_What to do_: Transcribe everything in the data word for word. Pictures are left out.
-- start of Recorded information --
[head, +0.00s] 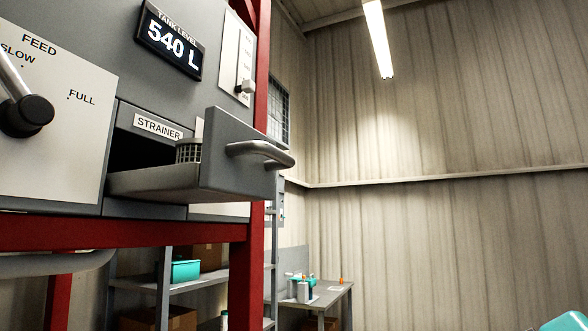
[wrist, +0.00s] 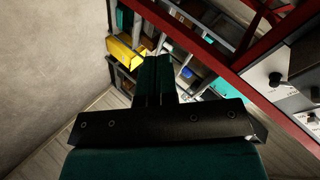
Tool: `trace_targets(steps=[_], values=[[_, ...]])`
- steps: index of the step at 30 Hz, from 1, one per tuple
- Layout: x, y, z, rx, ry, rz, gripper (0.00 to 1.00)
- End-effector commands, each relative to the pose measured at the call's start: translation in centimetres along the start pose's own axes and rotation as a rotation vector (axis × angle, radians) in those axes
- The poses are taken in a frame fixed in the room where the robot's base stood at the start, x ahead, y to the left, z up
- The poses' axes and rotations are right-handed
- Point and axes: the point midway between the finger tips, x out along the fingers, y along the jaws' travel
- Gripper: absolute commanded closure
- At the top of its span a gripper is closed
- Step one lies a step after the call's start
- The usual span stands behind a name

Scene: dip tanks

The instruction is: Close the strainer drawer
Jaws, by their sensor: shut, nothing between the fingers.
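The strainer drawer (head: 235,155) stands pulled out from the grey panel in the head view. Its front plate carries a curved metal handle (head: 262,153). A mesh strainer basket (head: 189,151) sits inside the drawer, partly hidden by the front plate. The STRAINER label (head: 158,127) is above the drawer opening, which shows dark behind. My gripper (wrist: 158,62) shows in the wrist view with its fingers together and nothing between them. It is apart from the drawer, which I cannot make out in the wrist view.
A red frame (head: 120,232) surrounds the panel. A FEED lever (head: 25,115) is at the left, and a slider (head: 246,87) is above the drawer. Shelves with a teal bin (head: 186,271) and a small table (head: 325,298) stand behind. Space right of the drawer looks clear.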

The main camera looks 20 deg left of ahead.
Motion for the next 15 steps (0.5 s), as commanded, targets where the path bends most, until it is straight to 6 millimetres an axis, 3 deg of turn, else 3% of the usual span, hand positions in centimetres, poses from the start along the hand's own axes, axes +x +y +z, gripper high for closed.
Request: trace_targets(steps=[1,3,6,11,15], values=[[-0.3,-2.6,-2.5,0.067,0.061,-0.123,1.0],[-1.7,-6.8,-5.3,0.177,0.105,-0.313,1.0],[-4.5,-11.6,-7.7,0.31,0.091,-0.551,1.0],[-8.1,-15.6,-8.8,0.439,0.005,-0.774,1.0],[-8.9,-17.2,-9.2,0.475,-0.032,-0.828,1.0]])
-- end of Recorded information --
_Complete output_:
[head, +0.00s] 
[wrist, +0.00s] 
Tool: `trace_targets(steps=[_], values=[[_, ...]])`
- steps: index of the step at 30 Hz, from 1, one per tuple
- Layout: x, y, z, rx, ry, rz, gripper (0.00 to 1.00)
- End-effector commands, each relative to the pose measured at the call's start: translation in centimetres along the start pose's own axes and rotation as a rotation vector (axis × angle, radians) in those axes
- The poses are taken in a frame fixed in the room where the robot's base stood at the start, x ahead, y to the left, z up
- The poses' axes and rotations are right-handed
- Point and axes: the point midway between the finger tips, x out along the fingers, y along the jaws' travel
- Gripper: absolute commanded closure
- At the top of its span a gripper is closed
- Step one lies a step after the call's start
- The usual span stands behind a name

Scene: dip tanks

The instruction is: Close the strainer drawer
Jaws, by their sensor: shut, nothing between the fingers.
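The strainer drawer (head: 235,155) stands pulled out from the grey panel in the head view. Its front plate carries a curved metal handle (head: 262,153). A mesh strainer basket (head: 189,151) sits inside the drawer, partly hidden by the front plate. The STRAINER label (head: 158,127) is above the drawer opening, which shows dark behind. My gripper (wrist: 158,62) shows in the wrist view with its fingers together and nothing between them. It is apart from the drawer, which I cannot make out in the wrist view.
A red frame (head: 120,232) surrounds the panel. A FEED lever (head: 25,115) is at the left, and a slider (head: 246,87) is above the drawer. Shelves with a teal bin (head: 186,271) and a small table (head: 325,298) stand behind. Space right of the drawer looks clear.

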The main camera looks 20 deg left of ahead.
Motion for the next 15 steps (0.5 s), as commanded, targets where the path bends most, until it is straight to 6 millimetres an axis, 3 deg of turn, else 3% of the usual span, hand positions in centimetres, poses from the start along the hand's own axes, axes +x +y +z, gripper high for closed.
Request: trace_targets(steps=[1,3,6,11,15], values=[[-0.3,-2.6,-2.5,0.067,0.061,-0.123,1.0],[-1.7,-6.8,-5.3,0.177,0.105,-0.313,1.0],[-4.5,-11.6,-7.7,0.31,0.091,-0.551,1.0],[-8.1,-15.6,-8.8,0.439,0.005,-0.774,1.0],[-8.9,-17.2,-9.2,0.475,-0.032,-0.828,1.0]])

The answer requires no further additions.